GOALS AND OBJECTIVES
Educational research will help you identify essential skills in the core academic subjects of reading, writing, and math. When you know the sequence of skills for a subject, you will know how skills build on each other. You can identify gaps in skills – skills that he/she hasn’t mastered and needs to learn. Think about how children learn math. A child learns how to add and subtract. Then he is ready to learn how to multiply/divide.
Before you can develop measurable IEP goals, the child’s skills must be measured objectively. Objective data about a child’s skills are the baselines for goals. This data also should show progress, or lack of it, when measured over time. We tend to use the terms “goal” and “objective” to mean the same thing. In IEPs, there is a distinction between them. We write annual goals. Objectives are the short-term steps to reach goals.

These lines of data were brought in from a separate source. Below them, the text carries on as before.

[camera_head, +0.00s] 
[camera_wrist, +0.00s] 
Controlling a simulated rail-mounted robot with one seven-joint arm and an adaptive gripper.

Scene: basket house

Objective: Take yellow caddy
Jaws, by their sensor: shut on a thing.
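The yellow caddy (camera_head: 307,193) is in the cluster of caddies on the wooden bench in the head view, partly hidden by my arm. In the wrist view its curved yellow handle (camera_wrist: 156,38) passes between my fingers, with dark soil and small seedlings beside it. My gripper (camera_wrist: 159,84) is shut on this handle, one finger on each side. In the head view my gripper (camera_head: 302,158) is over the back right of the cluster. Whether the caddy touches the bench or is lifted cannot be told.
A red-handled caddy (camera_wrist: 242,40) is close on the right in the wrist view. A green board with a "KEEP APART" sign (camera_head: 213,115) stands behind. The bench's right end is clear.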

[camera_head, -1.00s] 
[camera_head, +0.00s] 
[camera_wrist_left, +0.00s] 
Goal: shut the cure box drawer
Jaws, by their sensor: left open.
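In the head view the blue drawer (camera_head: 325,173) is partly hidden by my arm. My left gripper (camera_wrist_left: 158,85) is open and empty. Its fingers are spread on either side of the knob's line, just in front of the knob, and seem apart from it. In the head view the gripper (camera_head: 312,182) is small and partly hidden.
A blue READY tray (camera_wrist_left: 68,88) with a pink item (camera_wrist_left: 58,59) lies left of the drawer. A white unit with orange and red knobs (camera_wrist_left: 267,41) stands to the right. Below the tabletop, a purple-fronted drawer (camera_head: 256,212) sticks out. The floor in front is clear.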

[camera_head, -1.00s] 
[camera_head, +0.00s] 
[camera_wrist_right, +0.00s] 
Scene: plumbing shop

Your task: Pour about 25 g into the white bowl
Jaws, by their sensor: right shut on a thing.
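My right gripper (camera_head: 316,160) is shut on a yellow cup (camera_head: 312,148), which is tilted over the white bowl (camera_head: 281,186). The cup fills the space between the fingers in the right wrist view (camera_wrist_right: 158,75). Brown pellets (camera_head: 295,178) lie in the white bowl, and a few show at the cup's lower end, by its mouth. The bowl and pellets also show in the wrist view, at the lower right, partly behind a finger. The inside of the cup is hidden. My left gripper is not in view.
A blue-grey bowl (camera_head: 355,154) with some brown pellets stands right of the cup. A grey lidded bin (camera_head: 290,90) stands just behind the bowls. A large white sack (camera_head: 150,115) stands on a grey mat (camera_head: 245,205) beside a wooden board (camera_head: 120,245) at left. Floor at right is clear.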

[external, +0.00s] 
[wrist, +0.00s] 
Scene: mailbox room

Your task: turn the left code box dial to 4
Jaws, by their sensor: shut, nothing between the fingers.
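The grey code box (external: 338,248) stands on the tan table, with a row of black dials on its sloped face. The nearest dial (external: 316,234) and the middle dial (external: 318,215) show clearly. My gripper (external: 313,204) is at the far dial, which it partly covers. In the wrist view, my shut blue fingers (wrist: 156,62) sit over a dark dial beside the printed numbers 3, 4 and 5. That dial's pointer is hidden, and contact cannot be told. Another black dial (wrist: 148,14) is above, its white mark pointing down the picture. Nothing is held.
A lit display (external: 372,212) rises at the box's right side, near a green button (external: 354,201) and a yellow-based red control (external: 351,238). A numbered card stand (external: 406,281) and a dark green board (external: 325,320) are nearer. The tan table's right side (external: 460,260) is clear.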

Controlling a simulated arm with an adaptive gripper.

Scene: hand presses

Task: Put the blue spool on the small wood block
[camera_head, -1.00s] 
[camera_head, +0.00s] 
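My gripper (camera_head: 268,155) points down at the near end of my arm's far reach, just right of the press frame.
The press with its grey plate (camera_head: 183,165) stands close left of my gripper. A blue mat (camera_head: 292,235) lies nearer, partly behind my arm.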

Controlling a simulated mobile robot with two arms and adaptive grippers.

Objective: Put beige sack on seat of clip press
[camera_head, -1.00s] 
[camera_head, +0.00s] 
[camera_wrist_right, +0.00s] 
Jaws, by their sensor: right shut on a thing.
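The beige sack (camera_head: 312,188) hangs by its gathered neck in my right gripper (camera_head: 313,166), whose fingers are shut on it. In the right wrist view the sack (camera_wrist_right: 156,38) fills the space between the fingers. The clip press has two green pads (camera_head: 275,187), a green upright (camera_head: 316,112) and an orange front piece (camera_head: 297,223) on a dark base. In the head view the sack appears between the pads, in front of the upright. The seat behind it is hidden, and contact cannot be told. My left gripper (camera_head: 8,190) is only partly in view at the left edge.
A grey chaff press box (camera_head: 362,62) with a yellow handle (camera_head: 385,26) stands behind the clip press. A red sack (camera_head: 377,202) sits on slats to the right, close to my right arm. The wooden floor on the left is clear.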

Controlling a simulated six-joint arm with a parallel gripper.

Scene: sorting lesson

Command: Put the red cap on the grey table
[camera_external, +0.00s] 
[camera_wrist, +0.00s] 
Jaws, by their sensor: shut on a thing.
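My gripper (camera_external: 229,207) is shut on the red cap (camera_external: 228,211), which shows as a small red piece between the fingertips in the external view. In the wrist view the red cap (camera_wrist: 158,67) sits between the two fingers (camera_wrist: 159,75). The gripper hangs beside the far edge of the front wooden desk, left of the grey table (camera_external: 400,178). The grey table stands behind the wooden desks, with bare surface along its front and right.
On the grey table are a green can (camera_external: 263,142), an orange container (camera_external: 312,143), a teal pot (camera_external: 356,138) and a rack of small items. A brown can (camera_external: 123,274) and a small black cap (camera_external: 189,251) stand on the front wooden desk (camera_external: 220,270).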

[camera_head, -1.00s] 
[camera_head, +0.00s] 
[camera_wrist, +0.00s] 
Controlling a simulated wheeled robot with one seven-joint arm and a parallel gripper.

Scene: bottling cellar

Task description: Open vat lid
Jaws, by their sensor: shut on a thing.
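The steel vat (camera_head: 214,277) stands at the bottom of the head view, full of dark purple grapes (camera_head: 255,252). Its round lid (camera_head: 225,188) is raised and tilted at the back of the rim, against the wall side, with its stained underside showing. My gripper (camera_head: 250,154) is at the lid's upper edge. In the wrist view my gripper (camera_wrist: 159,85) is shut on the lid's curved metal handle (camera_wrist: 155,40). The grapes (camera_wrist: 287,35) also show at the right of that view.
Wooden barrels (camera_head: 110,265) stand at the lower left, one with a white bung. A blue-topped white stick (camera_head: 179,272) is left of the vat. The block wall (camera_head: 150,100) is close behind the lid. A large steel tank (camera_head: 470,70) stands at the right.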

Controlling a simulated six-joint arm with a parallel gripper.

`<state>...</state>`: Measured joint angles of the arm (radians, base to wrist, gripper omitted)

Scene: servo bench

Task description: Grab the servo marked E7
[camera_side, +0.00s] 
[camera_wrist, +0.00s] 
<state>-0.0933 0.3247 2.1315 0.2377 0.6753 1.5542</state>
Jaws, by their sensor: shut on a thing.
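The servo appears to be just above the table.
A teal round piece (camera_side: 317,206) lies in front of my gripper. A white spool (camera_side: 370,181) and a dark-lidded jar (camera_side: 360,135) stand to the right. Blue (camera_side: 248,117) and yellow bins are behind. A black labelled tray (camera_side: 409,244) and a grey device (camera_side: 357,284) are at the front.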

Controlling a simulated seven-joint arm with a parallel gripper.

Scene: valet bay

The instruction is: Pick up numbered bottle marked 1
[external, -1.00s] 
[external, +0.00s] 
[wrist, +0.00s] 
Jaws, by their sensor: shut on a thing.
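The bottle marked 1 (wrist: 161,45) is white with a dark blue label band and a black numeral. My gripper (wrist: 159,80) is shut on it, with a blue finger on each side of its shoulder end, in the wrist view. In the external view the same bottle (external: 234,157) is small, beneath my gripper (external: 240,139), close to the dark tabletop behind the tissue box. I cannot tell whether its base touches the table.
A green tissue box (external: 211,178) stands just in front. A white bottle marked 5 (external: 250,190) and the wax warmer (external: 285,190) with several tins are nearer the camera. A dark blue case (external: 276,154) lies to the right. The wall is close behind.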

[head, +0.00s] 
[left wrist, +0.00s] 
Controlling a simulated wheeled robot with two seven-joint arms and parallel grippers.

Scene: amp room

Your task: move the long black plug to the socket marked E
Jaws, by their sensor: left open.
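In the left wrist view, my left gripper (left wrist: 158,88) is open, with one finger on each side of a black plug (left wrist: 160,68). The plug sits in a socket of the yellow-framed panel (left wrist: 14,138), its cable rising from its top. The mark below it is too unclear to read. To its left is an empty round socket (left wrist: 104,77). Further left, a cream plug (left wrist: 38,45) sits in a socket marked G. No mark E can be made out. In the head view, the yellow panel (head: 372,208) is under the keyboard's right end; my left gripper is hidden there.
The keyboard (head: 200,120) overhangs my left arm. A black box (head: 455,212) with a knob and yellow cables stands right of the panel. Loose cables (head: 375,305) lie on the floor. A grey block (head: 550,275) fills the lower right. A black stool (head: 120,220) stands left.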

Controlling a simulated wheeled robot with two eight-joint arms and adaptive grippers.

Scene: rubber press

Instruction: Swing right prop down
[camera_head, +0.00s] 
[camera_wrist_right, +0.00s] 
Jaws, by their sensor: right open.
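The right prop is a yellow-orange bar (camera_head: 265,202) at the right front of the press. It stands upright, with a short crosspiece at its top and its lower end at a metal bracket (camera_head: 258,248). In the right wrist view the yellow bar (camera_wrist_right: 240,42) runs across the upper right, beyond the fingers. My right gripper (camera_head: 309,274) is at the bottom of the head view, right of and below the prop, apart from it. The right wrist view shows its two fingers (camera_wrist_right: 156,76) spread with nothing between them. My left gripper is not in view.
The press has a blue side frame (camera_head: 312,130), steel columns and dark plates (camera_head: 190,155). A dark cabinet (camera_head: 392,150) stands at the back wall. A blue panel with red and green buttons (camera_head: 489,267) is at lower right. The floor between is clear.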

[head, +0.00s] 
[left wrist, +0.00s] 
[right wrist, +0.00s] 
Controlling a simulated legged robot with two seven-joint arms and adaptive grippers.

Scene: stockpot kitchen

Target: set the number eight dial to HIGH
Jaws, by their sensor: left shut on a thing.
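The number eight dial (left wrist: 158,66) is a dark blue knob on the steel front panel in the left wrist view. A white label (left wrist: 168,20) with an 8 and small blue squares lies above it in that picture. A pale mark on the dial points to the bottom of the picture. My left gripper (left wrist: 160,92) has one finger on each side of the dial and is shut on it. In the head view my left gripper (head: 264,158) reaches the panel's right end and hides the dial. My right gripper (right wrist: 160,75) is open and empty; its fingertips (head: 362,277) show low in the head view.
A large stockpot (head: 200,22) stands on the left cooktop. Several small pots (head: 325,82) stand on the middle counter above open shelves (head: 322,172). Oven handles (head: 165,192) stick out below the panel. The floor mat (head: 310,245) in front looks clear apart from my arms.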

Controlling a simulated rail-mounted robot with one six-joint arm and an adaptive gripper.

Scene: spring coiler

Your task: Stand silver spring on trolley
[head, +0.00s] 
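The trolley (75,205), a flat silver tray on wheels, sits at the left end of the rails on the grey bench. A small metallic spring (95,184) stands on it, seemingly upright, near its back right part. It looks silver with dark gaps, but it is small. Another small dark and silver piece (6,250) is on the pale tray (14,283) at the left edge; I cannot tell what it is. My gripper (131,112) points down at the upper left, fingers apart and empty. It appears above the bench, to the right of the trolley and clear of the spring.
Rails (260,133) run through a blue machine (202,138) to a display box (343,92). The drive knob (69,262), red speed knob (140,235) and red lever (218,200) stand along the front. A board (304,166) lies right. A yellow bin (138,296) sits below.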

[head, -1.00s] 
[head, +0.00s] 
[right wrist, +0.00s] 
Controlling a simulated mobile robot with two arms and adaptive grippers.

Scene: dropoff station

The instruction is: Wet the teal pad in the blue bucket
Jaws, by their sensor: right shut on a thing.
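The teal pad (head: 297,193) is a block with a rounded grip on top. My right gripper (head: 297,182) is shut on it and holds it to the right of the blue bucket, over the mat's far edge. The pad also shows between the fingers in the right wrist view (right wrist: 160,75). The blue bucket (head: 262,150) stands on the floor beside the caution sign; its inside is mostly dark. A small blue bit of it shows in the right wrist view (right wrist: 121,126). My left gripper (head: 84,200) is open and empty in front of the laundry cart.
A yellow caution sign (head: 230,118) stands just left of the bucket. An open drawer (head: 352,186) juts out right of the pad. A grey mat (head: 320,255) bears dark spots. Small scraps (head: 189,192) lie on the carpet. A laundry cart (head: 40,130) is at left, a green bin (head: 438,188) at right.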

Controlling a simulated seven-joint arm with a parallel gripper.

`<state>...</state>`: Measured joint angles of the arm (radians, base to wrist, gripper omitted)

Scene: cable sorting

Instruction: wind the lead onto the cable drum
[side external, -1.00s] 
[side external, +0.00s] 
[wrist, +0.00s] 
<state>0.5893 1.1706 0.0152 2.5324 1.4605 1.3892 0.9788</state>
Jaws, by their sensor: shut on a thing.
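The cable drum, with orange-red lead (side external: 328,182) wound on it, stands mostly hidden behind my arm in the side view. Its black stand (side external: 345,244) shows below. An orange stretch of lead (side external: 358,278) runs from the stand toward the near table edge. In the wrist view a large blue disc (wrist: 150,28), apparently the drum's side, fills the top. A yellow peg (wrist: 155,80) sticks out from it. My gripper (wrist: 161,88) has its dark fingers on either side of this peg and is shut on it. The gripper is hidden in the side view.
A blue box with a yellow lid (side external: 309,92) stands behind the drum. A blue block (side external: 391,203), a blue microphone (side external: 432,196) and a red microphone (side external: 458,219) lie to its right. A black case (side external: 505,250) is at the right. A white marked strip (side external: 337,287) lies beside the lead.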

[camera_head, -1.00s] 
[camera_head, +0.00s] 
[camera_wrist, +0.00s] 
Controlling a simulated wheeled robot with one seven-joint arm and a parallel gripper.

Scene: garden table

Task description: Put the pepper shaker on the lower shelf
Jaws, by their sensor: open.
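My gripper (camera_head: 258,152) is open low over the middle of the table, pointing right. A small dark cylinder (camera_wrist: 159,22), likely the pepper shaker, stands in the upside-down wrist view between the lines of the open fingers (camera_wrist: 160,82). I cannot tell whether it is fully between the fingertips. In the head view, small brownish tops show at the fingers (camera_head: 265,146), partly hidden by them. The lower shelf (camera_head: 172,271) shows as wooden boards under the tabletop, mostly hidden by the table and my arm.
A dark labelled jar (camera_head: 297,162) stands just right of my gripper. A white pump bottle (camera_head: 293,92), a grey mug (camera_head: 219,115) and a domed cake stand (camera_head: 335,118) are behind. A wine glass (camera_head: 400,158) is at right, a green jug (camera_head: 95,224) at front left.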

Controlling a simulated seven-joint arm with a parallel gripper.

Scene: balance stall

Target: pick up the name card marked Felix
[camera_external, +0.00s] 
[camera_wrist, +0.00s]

Specific SMART IEPs have specific goals and objectives. Specific goals and objectives describe each behavior and skill that will be taught, and define each skill or behavior in ways that are observable and measurable. Measurable SMART IEPs have measurable goals and objectives. Measurable goals and objectives allow you to assess the child’s progress. When you use measurable goals and objectives, you know when a goal is reached and when a skill is mastered.
Action Words SMART IEPs use action words like: “The child will be able to . . . “ Realistic and Relevant SMART IEPs have realistic, relevant goals and objectives. SMART goals and objectives address the child’s unique needs that result from the child’s disability. SMART IEP goals are not based on district curricula, state or district tests, or other external standards. Time-limited SMART IEP goals and objectives are time-limited. Time-limited goals and objectives enable you to monitor progress at regular intervals.